[Extracted records start]

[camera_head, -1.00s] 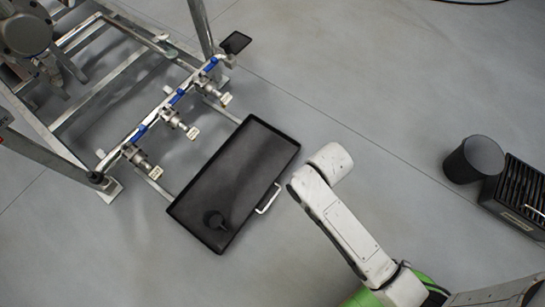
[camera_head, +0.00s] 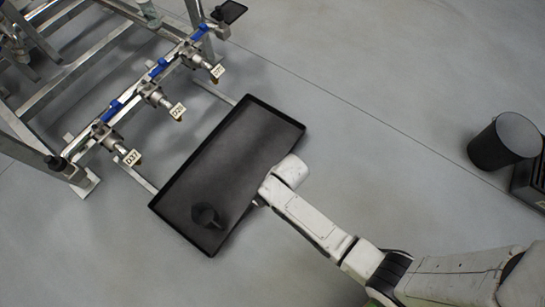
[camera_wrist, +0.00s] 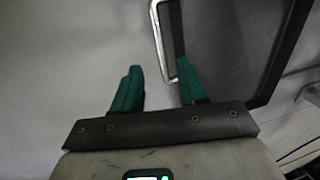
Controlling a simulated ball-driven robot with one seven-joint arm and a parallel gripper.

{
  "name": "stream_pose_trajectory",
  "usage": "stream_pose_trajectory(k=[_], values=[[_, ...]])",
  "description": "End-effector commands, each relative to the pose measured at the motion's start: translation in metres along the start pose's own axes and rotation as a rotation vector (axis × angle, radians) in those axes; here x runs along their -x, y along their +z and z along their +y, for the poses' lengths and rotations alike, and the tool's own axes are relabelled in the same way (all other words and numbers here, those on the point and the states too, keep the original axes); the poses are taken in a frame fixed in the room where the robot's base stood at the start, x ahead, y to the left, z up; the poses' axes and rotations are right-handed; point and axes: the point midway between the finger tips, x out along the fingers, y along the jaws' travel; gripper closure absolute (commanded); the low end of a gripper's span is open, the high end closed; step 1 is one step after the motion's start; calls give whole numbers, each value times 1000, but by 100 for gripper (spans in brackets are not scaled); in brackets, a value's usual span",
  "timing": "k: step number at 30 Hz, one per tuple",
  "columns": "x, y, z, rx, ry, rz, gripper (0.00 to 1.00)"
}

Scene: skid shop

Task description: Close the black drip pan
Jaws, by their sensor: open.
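The black drip pan (camera_head: 243,140) is a shallow rectangular tray, slid out from the pipe skid on two pale rails. It also shows at the right in the wrist view (camera_wrist: 225,50). A small black funnel-like item (camera_head: 207,215) sits in its near end. The pan's pale bar handle (camera_wrist: 157,38) shows in the wrist view, its lower end close to the right finger. My gripper (camera_wrist: 158,78) has two green fingers spread apart with nothing held between them. In the head view my arm's end covers most of the handle and hides the fingers.
The metal skid (camera_head: 85,70) stands at the upper left, with several blue-handled valves over the pan's rails. A black bucket (camera_head: 505,141) stands at the right beside a dark crate (camera_head: 533,186). The grey floor between bucket and pan is clear.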

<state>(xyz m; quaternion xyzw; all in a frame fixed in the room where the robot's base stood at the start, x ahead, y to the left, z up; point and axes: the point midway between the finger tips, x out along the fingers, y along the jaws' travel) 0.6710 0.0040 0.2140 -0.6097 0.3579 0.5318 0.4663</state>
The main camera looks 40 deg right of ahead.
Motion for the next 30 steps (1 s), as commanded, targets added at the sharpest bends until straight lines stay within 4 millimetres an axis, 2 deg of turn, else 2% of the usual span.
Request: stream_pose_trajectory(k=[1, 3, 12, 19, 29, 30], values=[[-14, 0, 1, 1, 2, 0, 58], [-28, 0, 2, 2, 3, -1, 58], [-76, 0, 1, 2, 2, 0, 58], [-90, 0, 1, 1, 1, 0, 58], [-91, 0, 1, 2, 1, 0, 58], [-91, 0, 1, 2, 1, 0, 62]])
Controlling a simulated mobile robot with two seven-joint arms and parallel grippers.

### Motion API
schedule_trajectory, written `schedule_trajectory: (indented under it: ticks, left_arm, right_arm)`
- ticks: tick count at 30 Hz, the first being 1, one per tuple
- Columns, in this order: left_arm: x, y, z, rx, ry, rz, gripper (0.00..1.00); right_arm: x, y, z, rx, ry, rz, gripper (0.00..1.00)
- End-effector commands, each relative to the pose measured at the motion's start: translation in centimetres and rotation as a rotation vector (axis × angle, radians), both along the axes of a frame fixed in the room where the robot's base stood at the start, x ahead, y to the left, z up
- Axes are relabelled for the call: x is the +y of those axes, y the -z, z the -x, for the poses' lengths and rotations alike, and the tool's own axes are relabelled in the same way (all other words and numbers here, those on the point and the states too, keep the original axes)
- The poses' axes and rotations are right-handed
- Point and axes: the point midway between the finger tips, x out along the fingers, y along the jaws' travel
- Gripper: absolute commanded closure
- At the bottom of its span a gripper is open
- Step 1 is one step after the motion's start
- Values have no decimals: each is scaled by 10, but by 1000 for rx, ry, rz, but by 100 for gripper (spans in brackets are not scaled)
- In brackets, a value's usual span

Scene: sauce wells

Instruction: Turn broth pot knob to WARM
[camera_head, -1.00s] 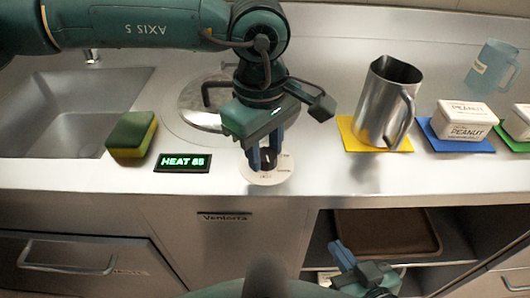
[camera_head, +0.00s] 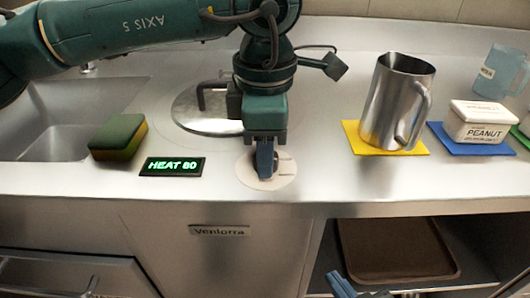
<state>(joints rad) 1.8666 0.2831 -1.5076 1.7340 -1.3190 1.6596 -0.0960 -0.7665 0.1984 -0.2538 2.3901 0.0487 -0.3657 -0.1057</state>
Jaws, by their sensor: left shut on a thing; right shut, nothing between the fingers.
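The broth pot knob sits on a round pale dial plate (camera_head: 283,175) on the steel counter. My left gripper (camera_head: 264,170) points down over the plate and is shut on the knob, which its fingers mostly hide. The dial's marks are too small to read. The black display (camera_head: 172,167) left of the dial reads HEAT 80 in green. The broth pot lid (camera_head: 205,118) with a dark handle lies behind, partly hidden by my left arm. My right gripper (camera_head: 345,285) is low at the bottom edge, empty and shut, mostly cut off.
A green and yellow sponge (camera_head: 118,138) lies beside the sink (camera_head: 50,120). A steel pitcher (camera_head: 396,100) stands on a yellow mat (camera_head: 408,147). A peanut box (camera_head: 480,122) sits on a blue mat (camera_head: 450,142). A brown tray (camera_head: 395,250) lies on the shelf below.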

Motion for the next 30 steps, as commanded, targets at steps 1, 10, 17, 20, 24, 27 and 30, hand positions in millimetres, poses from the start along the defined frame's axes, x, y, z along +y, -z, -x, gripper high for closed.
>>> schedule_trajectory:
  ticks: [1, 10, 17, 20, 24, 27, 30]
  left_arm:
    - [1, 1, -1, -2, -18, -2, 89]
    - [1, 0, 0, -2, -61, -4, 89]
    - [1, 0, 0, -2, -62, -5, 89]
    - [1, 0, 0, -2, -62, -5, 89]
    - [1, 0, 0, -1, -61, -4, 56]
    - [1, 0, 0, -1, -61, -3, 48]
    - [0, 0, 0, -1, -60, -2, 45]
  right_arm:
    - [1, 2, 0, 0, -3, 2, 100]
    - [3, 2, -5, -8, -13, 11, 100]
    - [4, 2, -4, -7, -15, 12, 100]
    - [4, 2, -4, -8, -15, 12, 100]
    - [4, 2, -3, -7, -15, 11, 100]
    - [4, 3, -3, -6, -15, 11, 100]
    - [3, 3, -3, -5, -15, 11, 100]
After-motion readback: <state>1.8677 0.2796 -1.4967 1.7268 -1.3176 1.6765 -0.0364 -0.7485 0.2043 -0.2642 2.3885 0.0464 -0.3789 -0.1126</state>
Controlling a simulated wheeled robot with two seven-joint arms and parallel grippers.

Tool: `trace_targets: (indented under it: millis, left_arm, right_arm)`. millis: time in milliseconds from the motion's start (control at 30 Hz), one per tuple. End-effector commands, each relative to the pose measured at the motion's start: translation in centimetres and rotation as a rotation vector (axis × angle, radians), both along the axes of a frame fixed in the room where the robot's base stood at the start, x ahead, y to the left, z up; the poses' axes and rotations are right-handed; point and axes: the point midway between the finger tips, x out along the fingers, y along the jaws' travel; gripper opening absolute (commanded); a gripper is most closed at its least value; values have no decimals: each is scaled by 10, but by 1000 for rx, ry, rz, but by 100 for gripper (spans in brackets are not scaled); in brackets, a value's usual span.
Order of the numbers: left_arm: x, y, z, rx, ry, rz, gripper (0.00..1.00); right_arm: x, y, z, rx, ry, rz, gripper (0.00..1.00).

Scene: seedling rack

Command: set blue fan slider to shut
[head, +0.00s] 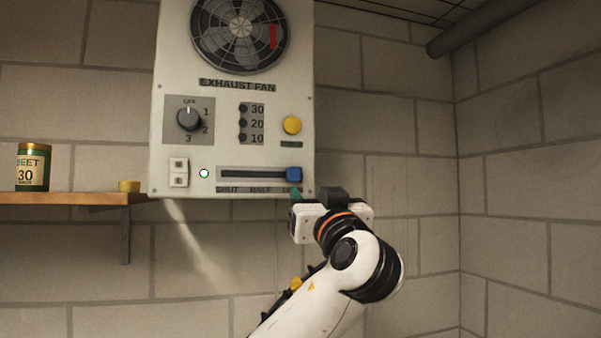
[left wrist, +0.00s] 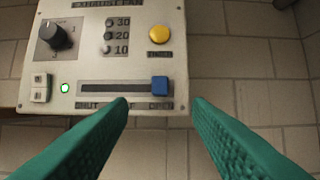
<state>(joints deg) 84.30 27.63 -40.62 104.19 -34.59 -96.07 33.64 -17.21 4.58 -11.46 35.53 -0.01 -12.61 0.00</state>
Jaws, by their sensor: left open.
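The blue fan slider (head: 294,174) sits at the right end of its dark horizontal track (head: 250,174) on the exhaust fan panel (head: 230,100). Labels under the track read SHUT at the left and HALF in the middle; the right label is partly hidden in the head view and looks like OPEN in the left wrist view. The left wrist view also shows the slider (left wrist: 159,86). My left gripper (head: 296,193) is just below the slider, near the panel's lower right corner. Its green fingers (left wrist: 160,103) are apart and empty, with the slider ahead between their tips.
The panel carries a dark knob (head: 189,118), a yellow button (head: 292,125), a white rocker switch (head: 179,172) and a lit green lamp (head: 204,173). A wooden shelf (head: 70,198) at left holds a green BEET can (head: 32,167) and a small yellow item (head: 129,186).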

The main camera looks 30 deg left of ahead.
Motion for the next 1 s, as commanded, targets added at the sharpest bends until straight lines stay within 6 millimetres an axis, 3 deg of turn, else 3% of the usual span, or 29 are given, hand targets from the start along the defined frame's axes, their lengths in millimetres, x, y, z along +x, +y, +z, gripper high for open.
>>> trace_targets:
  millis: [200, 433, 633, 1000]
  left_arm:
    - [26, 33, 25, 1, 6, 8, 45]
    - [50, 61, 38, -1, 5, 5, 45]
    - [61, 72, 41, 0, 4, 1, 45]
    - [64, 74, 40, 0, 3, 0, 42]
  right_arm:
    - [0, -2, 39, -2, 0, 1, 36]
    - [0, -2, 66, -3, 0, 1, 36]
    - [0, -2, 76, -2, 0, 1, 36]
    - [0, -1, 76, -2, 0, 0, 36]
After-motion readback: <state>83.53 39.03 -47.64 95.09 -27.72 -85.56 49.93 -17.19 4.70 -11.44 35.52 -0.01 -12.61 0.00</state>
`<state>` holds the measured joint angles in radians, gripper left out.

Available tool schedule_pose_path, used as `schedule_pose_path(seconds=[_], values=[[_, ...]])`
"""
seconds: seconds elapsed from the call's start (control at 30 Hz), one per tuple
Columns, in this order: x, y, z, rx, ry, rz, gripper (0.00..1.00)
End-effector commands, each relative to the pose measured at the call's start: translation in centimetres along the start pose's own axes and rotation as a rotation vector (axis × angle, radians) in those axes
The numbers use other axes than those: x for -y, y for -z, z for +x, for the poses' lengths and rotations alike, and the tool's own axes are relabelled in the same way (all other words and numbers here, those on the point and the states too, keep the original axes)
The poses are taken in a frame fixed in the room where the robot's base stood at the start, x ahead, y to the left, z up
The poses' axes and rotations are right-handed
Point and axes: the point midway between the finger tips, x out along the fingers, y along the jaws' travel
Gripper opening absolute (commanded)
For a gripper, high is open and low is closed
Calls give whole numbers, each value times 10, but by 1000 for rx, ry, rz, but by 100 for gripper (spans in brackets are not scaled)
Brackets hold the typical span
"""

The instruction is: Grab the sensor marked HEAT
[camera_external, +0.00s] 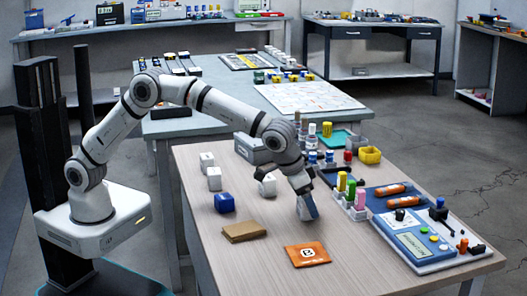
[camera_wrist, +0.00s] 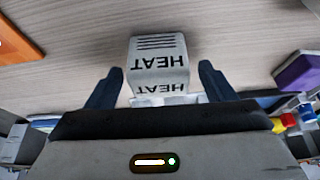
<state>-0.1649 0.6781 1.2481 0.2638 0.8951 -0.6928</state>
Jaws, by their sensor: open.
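The sensor marked HEAT (camera_wrist: 158,64) is a small pale grey block with black lettering, upside down in the wrist view, and slots on one face. It is between the two dark fingers of my gripper (camera_wrist: 161,72), with a visible gap on each side. My gripper is open and holds nothing. In the external view my gripper is low over the near table, right of the blue block (camera_external: 224,203). No lettering on the pale blocks is legible there, and the arm hides part of that area.
Two white blocks (camera_external: 214,179) stand left on the table (camera_external: 190,215). A brown flat packet (camera_external: 243,231) and an orange packet (camera_external: 307,254) lie in front. Colored bottles, a yellow bin (camera_external: 370,155) and a blue-and-white control panel (camera_external: 415,245) crowd the right side.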

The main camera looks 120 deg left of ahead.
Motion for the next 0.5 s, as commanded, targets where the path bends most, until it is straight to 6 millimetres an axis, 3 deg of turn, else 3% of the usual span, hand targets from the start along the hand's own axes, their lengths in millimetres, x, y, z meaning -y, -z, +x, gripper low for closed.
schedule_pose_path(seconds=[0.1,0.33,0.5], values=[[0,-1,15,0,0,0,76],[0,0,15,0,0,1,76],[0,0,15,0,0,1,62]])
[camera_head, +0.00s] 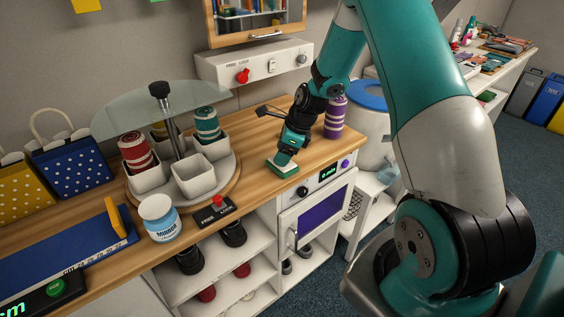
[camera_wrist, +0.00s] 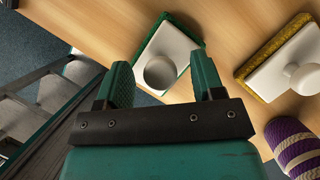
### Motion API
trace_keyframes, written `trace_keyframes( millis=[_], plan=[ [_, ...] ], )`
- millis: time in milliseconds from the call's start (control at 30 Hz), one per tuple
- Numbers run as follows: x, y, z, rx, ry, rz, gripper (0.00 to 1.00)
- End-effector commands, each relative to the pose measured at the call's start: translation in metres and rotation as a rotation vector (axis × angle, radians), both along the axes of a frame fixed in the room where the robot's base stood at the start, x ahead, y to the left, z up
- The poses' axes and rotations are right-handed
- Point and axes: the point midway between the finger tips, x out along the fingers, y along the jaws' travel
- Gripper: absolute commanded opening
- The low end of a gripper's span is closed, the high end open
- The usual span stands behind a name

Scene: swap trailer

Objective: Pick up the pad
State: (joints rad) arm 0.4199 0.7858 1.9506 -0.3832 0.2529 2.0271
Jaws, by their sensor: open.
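A green-edged pad (camera_wrist: 184,47) with a white back and a round white knob lies on the wooden counter in the wrist view. In the head view the pad (camera_head: 284,170) is mostly covered by my gripper (camera_head: 283,160). In the wrist view my gripper (camera_wrist: 161,62) is open, with one green finger on each side of the knob. I cannot tell whether the fingers touch it. A second pad, yellow-edged with a white back and knob (camera_wrist: 289,66), lies to the right in the wrist view. I do not make it out in the head view.
A purple striped roll (camera_head: 335,118) stands behind my gripper; it also shows in the wrist view (camera_wrist: 292,143). A round carousel with white cups (camera_head: 192,172) stands to the left. The oven panel (camera_head: 328,173) lies just below the counter's front edge.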

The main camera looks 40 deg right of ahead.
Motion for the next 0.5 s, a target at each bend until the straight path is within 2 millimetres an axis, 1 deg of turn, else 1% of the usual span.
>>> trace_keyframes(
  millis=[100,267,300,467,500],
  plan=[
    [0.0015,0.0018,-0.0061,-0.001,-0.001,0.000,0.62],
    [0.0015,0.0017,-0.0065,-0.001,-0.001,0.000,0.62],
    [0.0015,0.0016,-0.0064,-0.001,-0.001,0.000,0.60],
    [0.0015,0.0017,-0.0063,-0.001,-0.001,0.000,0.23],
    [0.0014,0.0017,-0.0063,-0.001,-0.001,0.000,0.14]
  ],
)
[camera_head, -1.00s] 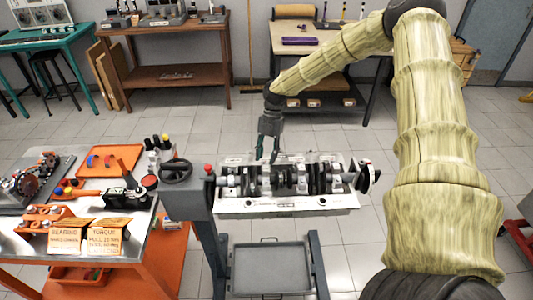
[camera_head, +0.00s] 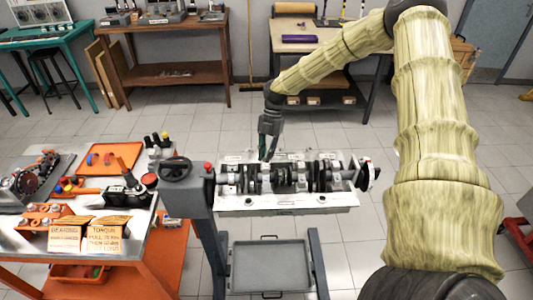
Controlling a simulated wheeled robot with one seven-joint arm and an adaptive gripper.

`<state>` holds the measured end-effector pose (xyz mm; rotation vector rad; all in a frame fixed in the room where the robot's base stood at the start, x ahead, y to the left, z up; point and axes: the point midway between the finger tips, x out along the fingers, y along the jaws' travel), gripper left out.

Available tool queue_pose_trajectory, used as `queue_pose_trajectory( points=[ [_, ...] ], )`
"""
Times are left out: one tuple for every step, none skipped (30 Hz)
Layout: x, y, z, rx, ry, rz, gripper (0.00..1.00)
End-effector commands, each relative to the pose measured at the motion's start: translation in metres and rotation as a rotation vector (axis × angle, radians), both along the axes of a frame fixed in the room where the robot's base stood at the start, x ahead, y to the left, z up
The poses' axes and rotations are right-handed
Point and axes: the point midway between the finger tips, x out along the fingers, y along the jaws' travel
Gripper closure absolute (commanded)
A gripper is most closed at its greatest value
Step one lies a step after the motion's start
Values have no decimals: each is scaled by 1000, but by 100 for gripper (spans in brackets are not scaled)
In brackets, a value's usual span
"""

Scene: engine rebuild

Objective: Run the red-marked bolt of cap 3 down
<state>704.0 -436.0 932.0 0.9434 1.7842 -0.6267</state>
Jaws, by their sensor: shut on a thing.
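The engine block (camera_head: 288,203) lies on its stand with the crankshaft (camera_head: 300,178) and several bearing caps along its top. My gripper (camera_head: 266,158) points down at the back left part of the block, its fingertips close to the caps. Its fingers look close together on something too small to make out. The red-marked bolt and the number on each cap cannot be told apart at this size.
A handwheel (camera_head: 176,170) and a red knob (camera_head: 208,167) are at the stand's left end. A workbench (camera_head: 40,247) with an orange tray (camera_head: 110,158), tools and two cards stands at left. A grey drip tray (camera_head: 268,264) is below the block.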

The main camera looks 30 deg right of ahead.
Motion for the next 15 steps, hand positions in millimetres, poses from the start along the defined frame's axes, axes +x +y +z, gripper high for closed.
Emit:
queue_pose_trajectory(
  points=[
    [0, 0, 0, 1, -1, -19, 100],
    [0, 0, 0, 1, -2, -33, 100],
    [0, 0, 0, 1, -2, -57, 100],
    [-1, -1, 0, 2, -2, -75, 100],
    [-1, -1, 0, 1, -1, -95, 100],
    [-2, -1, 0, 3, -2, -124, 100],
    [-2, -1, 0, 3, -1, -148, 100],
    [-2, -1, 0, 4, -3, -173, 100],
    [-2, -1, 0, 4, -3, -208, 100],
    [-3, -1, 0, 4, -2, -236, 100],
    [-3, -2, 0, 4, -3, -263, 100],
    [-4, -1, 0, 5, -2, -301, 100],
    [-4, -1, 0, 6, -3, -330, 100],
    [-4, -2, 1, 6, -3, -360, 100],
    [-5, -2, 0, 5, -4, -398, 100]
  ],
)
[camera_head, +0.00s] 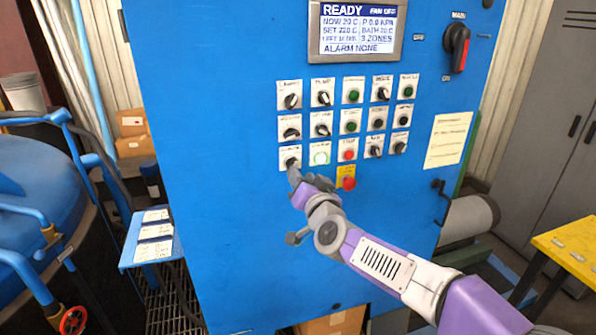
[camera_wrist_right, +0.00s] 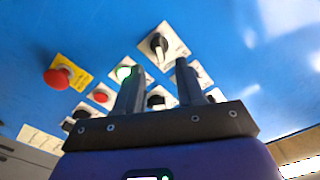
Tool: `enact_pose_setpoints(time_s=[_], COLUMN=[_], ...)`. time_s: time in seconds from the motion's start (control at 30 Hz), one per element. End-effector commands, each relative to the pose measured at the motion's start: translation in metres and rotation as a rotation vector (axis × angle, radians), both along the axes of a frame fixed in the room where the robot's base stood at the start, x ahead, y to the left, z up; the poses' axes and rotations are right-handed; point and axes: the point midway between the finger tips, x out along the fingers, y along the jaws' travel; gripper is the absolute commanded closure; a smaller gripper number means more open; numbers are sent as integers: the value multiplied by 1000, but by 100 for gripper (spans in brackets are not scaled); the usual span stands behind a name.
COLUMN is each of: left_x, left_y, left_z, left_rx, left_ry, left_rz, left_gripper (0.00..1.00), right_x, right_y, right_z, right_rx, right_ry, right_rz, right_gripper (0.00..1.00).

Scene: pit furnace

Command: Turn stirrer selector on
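The blue control panel (camera_head: 230,200) carries rows of small selectors and buttons on white plates. Their labels are too small to read, so I cannot tell by label which is the stirrer selector. My right gripper (camera_head: 296,174) is at the bottom-left selector (camera_head: 291,162), a black knob on a white plate. In the right wrist view this selector (camera_wrist_right: 158,44) shows just beyond and between the two fingertips (camera_wrist_right: 157,72). The fingers are apart with a gap between them, and I see no grip on the knob. My left gripper is not in view.
A ring-lit green button (camera_head: 320,158) is right of that selector; a red emergency button (camera_head: 347,183) on yellow lies lower right. The display (camera_head: 355,30) reads READY and ALARM NONE. A main switch (camera_head: 457,48) is upper right. A small shelf (camera_head: 150,240) juts out left.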

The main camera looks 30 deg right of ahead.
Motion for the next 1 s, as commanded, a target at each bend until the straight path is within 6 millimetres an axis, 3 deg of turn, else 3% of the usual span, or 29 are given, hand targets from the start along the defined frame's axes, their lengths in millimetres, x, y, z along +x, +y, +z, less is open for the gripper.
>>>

[Extracted records end]

- Given problem -
Extract and output the part that opens with the line containing "Scene: engine rebuild" and closes with the line containing "<state>704.0 -436.0 932.0", unchanged, ends included.

- Full output -
Scene: engine rebuild

Objective: Run the red-marked bolt of cap 3 down
<state>704.0 -436.0 932.0 0.9434 1.7842 -0.6267</state>

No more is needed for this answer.